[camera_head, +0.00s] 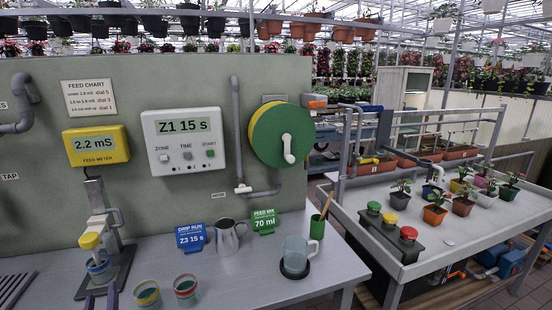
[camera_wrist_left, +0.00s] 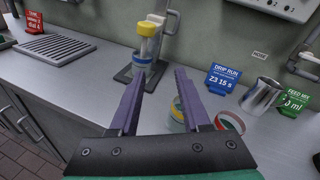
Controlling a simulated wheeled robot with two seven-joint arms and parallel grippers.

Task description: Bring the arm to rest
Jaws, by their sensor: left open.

◆ ◆ ◆ ◆

**EXERCISE INSTRUCTIONS:** Exact repetition is required for the lines from the one that contains "Task description: Bring the arm to rest" through the final line; leave out everything else.

**WRITTEN SOLUTION:**
Task description: Bring the arm to rest
Jaws, by their sensor: left open.

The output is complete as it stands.